This story begins in the middle, with more then a dozen biker dudes sloshed in a Jiri guesthouse over the weekend. We had just ridden what seemed like a thousand kilometers from Kathmandu (it’s only about 180km) but my two flat tires made it seem longer, as I had not checked the tubes on my rusting Enfield 350 Bullet prior to launch. Consequently, I had a flat in the front by lunch and then one in the back when there should have been dinner. But changing a tire with 15 other bikers in the middle of the forest late at night, illuminated only by a makeshift campfire, iPhones, and one mini Maglite - is one of those adventures that a biker tells as a tall tale on a future ride.
We eventually made it to the Sagarmatha Lodge and Restaurant in downtown Jiri around 10pm, and the Sagarmatha is your typical guesthouse of an age gone by, located in a yesteryear hamlet that has just begun to re-invent itself - with a cheese factory and a llama farm. Years before the Lukla Airport was built, Jiri saw 600-700 tourists arriving per day, all folks on their way to Everest by trail. Nowadays, I’m positive that our group of Enfield Riders (sponsored by Sacred Summit Tours) was the biggest group of 15 this town had seen in quite a while.
If not the largest tour group, we were definitely the nosiest. This pack of bikes, from ancient to brand new, 350cc to 500cc, some stock and some knocked up with new seats, paintjobs, and hot tires were loud enough to wake the entire village.
So it took until about midnight until everyone had their fill of grand dal-bhat and some really fine booze, and then while we were all singing 60’s songs and laughing out loud at just about anything, I got off on my rant about the Nepal Tourism Board (NTB) 2011, and this year’s silly campaign slogan of “Guest is God.”
“Guest is God, come on now, that can’t be right!” I remember screaming above the din, “You guys are the Gods, not me, look at you...ya look like biker rupas, dressed in leather and denim with hearts of gold – people should be paying to come see you, like at a monastery – they don’t have you pay to go in do they, they charge ya admission at the gate, right!”
Well that got both groans and laughs. Sure, in Nepal the “guest” is important, honored, etc. - but a God? I can’t see it, since in many cases, the guests are not even polite, let alone god-like. I was taught that respect was an earned thing, and not something given up blindly. Call me a pragmatist, but I’m not gonna look at a bunch of loud Brits or Yanks on holiday and start thinking oh my Mt Vesuvius or Greek quorum. Well, maybe Mt Vesuvius, once enough alcohol sets in.
Interesting enough, there was an American “Man of the Cloth” on this ride, which was fantastic and quite different. And since everyone was behaving (pretty much) I don’t think anyone felt uncomfortable with an evangelist biker dude handing out bible cartoons. After all, rides always make me think of the multitudes of gods – as they all seem to come alive as you roar by uncountable temples, monuments and stupas day into night.

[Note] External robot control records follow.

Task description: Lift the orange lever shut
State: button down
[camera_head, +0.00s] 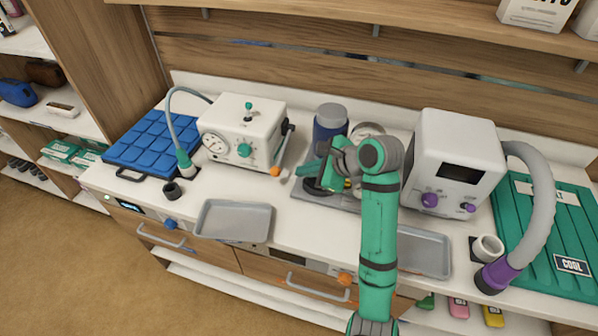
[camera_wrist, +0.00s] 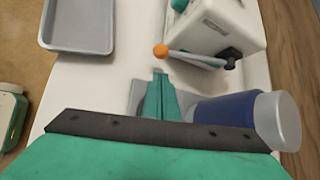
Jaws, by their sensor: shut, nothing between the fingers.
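The lever with an orange ball end (camera_head: 276,171) is on the right side of a white machine (camera_head: 242,130) with a gauge and green knob. Its arm slopes from a dark pivot down toward the front, with the ball low near the counter. In the wrist view the orange ball (camera_wrist: 160,50) and its grey rod lie just beyond my fingertips. My gripper (camera_head: 303,172) is shut and empty, to the right of the ball. In the wrist view my gripper (camera_wrist: 160,74) points toward the ball, seemingly with a small gap; exact contact cannot be told.
A blue canister with a grey lid (camera_head: 330,122) stands close behind my gripper, and beside it in the wrist view (camera_wrist: 220,110). A grey tray (camera_head: 233,219) lies in front of the machine. A white device with purple knobs (camera_head: 457,160) stands right of my arm.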

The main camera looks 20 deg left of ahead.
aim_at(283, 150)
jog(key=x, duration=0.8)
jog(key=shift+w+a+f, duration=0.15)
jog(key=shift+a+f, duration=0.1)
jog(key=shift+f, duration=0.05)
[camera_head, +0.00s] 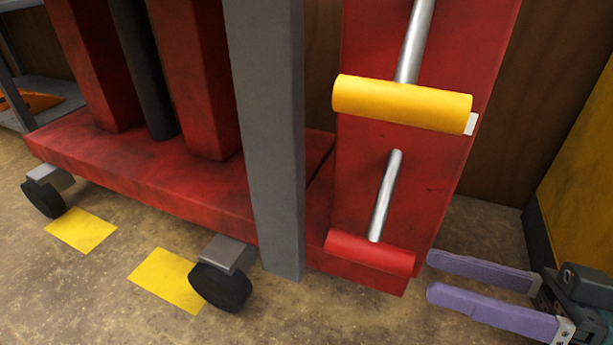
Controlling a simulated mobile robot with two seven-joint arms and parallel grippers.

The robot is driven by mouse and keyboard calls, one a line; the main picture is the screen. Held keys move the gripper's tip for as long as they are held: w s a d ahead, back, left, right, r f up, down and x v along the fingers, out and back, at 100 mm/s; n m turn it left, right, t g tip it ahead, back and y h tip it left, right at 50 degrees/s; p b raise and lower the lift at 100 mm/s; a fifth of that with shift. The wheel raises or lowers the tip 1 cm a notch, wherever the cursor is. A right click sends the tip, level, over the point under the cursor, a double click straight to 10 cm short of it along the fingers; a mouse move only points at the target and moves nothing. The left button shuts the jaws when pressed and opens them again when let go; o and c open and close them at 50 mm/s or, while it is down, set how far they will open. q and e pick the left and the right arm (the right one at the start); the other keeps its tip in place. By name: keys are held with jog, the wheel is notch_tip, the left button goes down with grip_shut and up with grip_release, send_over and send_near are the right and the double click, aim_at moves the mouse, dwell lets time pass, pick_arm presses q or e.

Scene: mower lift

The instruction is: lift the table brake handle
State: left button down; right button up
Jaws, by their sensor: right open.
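The red mower lift (150,185) stands on black caster wheels. On its right upright panel there are two handles on metal rods. The lower one is a red cylinder (370,252) near the panel's bottom; the upper one is a larger yellow cylinder (402,103). I cannot tell from markings which is the brake handle. My right gripper (430,277) has purple fingers and comes in from the lower right. It is open and empty, with its fingertips just right of the red handle, apparently apart from it. My left gripper is not in view.
A grey post (268,140) stands left of the handles. Caster wheels (220,287) and yellow floor patches (168,280) lie to the left. A yellow wall panel (582,190) is close on the right. A grey shelf (40,95) is at the far left.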

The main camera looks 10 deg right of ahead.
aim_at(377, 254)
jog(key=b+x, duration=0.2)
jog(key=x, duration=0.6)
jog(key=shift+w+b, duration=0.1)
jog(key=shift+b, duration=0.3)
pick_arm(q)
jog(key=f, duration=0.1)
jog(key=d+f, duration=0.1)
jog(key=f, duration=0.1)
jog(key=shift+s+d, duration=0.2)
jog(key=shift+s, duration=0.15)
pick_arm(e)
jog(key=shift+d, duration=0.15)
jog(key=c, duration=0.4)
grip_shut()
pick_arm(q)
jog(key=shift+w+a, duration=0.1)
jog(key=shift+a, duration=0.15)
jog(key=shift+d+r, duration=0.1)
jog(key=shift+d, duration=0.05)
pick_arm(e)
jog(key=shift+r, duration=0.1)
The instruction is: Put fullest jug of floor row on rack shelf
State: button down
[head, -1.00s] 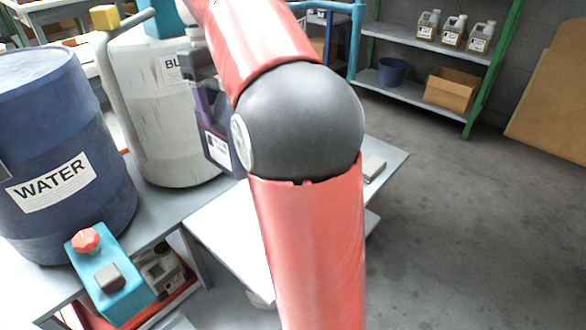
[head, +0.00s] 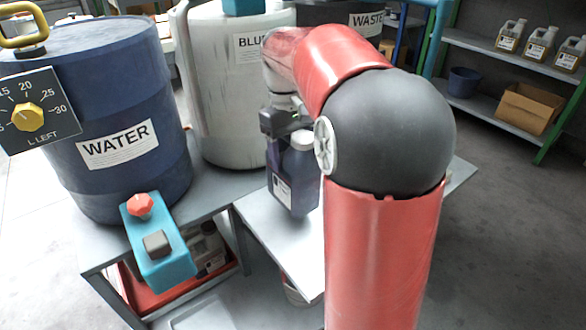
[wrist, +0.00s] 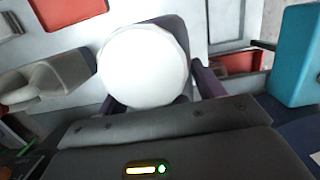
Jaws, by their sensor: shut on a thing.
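My gripper (head: 284,122) is shut on a dark purple-filled jug (head: 300,172) with a white cap and a white label. The jug is upright, over or on the light grey table; I cannot tell whether its base touches. In the wrist view its round white cap (wrist: 145,65) hides most of the jug. The rack (head: 500,62) stands at the back right, with several jugs (head: 538,45) of amber liquid in a row on its upper shelf. Another pale jug (head: 210,243) sits low under the bench, partly hidden.
A blue WATER drum (head: 100,110) and a white drum (head: 235,90) stand on the bench at left. A teal box with a red knob (head: 158,243) is at the bench's front. A bucket (head: 464,82) and cardboard box (head: 530,107) fill part of the lower rack shelf. Floor at right is clear.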

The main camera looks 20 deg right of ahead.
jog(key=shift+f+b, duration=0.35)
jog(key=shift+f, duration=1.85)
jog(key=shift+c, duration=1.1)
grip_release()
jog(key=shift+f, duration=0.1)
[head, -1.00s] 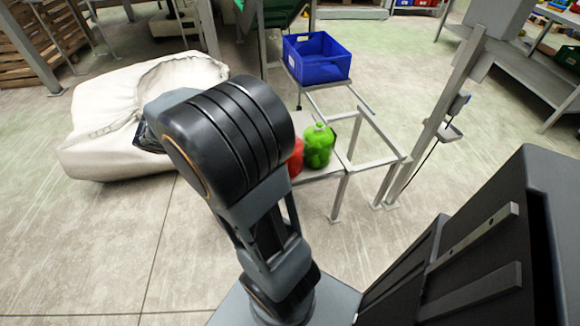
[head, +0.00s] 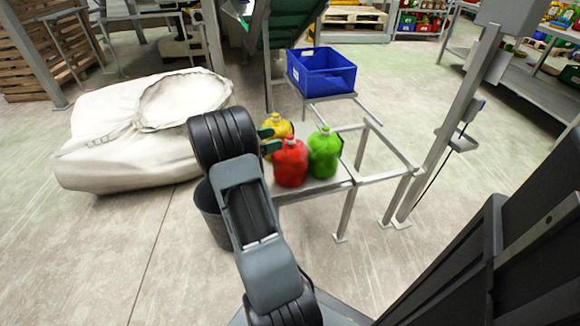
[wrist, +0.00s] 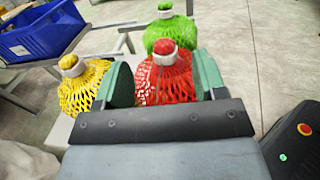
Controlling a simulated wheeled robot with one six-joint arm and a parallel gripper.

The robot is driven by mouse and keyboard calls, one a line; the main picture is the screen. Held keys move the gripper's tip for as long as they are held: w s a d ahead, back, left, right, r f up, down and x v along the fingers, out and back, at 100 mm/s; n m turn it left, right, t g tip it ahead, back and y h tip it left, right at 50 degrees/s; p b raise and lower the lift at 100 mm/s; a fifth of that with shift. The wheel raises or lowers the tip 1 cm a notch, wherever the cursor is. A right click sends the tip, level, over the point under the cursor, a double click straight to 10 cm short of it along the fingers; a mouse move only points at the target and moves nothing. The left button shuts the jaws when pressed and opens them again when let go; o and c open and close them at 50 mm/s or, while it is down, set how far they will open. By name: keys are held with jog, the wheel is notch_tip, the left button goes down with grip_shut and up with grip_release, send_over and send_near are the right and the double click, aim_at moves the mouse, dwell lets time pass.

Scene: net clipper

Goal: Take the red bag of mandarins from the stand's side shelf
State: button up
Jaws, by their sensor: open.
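The red bag of mandarins (head: 290,163) stands on the stand's side shelf (head: 318,184), between a yellow bag (head: 277,127) behind it and a green bag (head: 324,152) to its right. In the wrist view the red net bag (wrist: 168,78) with its white top shows between the green fingers of my gripper (wrist: 162,82). The fingers are open, one to each side of the bag in that picture. Whether they touch it cannot be told. The yellow bag (wrist: 82,86) is just left of the left finger, and the green bag (wrist: 170,33) is beyond the red one.
A blue crate (head: 321,72) sits on the stand above the shelf. A large white sack (head: 130,130) lies on the floor at left. A dark bin (head: 212,215) stands beside the shelf. A metal post (head: 440,130) rises at right.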

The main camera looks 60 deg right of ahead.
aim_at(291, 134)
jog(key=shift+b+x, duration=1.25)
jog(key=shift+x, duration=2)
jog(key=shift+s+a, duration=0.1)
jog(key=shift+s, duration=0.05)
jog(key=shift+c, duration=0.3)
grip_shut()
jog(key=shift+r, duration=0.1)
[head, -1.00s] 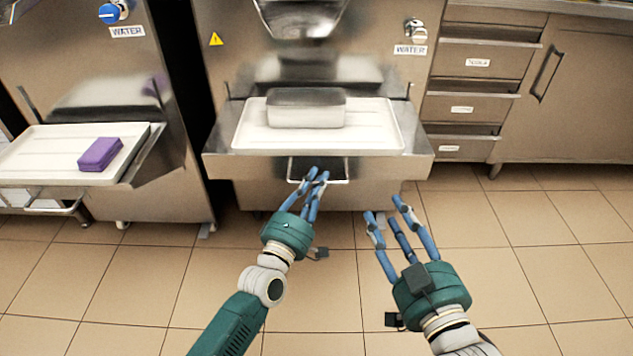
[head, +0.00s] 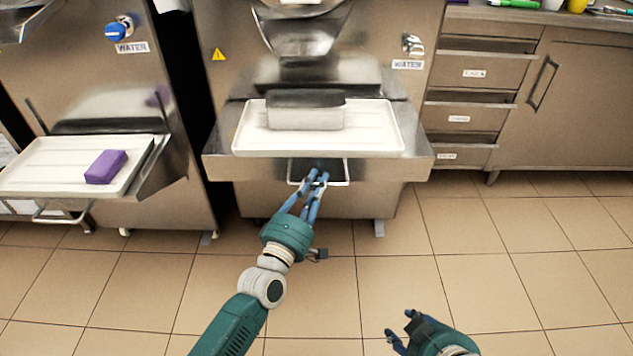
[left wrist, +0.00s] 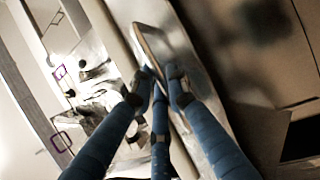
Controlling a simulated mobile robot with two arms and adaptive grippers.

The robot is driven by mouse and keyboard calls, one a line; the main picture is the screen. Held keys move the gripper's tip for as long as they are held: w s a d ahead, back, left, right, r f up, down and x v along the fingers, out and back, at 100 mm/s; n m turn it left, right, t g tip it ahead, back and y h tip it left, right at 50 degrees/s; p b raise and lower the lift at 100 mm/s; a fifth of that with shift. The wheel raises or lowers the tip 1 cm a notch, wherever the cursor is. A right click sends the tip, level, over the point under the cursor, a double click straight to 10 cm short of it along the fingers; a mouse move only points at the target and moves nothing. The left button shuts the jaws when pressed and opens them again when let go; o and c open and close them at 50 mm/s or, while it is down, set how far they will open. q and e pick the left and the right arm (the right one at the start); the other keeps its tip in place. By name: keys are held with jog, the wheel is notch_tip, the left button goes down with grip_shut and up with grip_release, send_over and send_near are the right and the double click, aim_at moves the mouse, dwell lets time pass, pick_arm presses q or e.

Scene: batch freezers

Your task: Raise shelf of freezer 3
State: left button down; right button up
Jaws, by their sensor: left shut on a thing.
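The freezer shelf (head: 222,166) in the middle of the head view carries a white tray (head: 375,148) with a metal container (head: 306,118) on it. A bright wire handle (head: 347,172) hangs at the shelf's front. My left gripper (head: 317,178) is at this handle, its blue fingers shut on it.
Another freezer stands at the left with its own shelf, a white tray (head: 40,182) and a purple block (head: 105,167). Drawers (head: 470,90) and a cabinet (head: 580,100) stand at the right. The tiled floor (head: 480,270) in front is clear.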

And this ride was no different; from the time we left the Handlebar Bar (7am) to our final stumbling into a guestroom straight out of a scene from Little Red Riding Hood (3am), my head was swimming in gearboxes and fruit carts and local buses with Shiva and Buddha and Jesus all mixed together. The bare bed and thick sirack (blanket), coupled with the fact that all the windows had panes of glass - portals to the brightest stars of this hemisphere - made for a great night’s prayer – we made it, thank you dear god(s)!
Jiri is a bygone attraction maintained in Swiss fashion, and perhaps should be preserved as it once was, or even designated as a World Heritage Site.
Then it was a glorious morning beginning by woofing down a slab of Tibetan bread with a huge farm-fresh omelet draped atop. That was washed down with lots of strong black coffee, and any hangover was immediately vanquished.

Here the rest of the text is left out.